> _What is needed_
Transcribe the material in full. Nothing should differ except that the pictures are left out.
---------------
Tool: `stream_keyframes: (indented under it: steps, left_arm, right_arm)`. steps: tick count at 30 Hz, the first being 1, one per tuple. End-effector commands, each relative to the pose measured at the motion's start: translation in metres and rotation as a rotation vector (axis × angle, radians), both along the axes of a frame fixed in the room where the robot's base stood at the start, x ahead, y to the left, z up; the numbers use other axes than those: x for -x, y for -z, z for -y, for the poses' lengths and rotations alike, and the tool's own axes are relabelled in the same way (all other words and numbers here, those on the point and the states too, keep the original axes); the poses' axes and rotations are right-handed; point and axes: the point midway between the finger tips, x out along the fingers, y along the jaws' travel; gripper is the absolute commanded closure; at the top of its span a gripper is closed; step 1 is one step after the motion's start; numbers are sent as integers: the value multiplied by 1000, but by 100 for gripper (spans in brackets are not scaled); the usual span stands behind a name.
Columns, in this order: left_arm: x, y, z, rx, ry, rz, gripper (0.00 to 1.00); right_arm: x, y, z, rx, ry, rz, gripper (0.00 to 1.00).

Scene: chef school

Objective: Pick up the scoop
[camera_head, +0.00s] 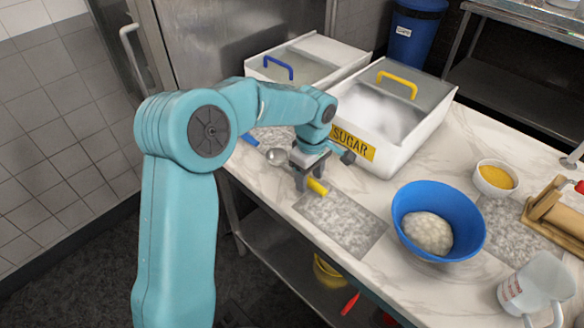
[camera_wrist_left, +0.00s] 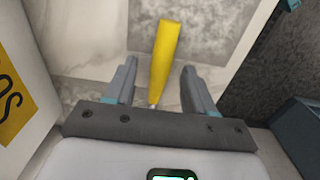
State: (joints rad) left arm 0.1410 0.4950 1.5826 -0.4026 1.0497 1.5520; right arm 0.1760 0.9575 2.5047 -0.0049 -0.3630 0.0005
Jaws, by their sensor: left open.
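A scoop with a yellow handle (camera_head: 317,187) lies on the counter in front of the sugar bin. A round metal bowl (camera_head: 277,156), apparently its other end, shows on the far side of my gripper. My left gripper (camera_head: 308,178) is open and points down over the scoop, hiding its middle. In the left wrist view the yellow handle (camera_wrist_left: 165,55) extends forward from between the two open fingers (camera_wrist_left: 160,75), with a visible gap on each side. Contact cannot be made out. My right gripper is not in view.
The white sugar bin (camera_head: 391,155) stands close behind the gripper, beside another bin with a blue handle (camera_head: 278,67). A blue bowl of dough (camera_head: 405,195), a small bowl of yellow contents (camera_head: 480,184) and a measuring jug (camera_head: 535,285) stand to the right. The counter's front edge is near.

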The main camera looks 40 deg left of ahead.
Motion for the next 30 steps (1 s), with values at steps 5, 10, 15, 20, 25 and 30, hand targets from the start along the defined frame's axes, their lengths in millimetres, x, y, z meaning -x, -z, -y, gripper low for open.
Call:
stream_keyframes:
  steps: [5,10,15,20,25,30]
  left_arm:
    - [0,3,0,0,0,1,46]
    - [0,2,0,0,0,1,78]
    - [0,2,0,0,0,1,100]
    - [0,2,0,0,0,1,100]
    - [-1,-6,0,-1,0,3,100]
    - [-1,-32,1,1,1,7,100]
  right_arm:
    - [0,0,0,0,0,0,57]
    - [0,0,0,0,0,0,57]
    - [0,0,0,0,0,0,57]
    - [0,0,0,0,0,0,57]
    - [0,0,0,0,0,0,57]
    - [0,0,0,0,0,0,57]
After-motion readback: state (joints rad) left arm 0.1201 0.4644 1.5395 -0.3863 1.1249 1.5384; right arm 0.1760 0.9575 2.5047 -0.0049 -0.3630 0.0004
---------------
> _Output for this task_
Tool: `stream_keyframes: (indented under it: steps, left_arm, right_arm)`. steps: tick count at 30 Hz, the first being 1, one per tuple. End-effector commands, each relative to the pose measured at the motion's start: translation in metres and rotation as a rotation vector (axis × angle, radians), both along the axes of a frame fixed in the room where the robot's base stood at the start, x ahead, y to the left, z up; the numbers use other axes than those: x for -x, y for -z, z for -y, for the poses' lengths and rotations alike, and the tool's own axes are relabelled in the same way (all other words and numbers here, those on the point and the states too, keep the original axes); the poses' axes and rotations are right-handed; point and axes: the point midway between the finger tips, x out along the fingers, y along the jaws' travel; gripper is the absolute commanded closure; at the top of its span a gripper is closed; step 1 is one step after the motion's start; numbers are sent as integers: the value multiplied by 1000, but by 100 for gripper (spans in brackets are not scaled); the usual span stands behind a name.
Columns, in this order: left_arm: x, y, z, rx, ry, rz, gripper (0.00 to 1.00); right_arm: x, y, z, rx, ry, rz, gripper (0.00 to 1.00).

Scene: chef school

Objective: Pick up the scoop
[camera_head, +0.00s] 
[camera_wrist_left, +0.00s] 
State: (joints rad) left arm 0.1410 0.4950 1.5826 -0.4026 1.0497 1.5520; right arm 0.1760 0.9575 2.5047 -0.0049 -0.3630 0.0005
Jaws, by their sensor: left open.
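A scoop with a yellow handle (camera_head: 317,187) lies on the counter in front of the sugar bin. A round metal bowl (camera_head: 277,156), apparently its other end, shows on the far side of my gripper. My left gripper (camera_head: 308,178) is open and points down over the scoop, hiding its middle. In the left wrist view the yellow handle (camera_wrist_left: 165,55) extends forward from between the two open fingers (camera_wrist_left: 160,75), with a visible gap on each side. Contact cannot be made out. My right gripper is not in view.
The white sugar bin (camera_head: 391,155) stands close behind the gripper, beside another bin with a blue handle (camera_head: 278,67). A blue bowl of dough (camera_head: 405,195), a small bowl of yellow contents (camera_head: 480,184) and a measuring jug (camera_head: 535,285) stand to the right. The counter's front edge is near.

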The main camera looks 40 deg left of ahead.
Motion for the next 30 steps (1 s), with values at steps 5, 10, 15, 20, 25 and 30, hand targets from the start along the defined frame's axes, their lengths in millimetres, x, y, z meaning -x, -z, -y, gripper low for open.
Call:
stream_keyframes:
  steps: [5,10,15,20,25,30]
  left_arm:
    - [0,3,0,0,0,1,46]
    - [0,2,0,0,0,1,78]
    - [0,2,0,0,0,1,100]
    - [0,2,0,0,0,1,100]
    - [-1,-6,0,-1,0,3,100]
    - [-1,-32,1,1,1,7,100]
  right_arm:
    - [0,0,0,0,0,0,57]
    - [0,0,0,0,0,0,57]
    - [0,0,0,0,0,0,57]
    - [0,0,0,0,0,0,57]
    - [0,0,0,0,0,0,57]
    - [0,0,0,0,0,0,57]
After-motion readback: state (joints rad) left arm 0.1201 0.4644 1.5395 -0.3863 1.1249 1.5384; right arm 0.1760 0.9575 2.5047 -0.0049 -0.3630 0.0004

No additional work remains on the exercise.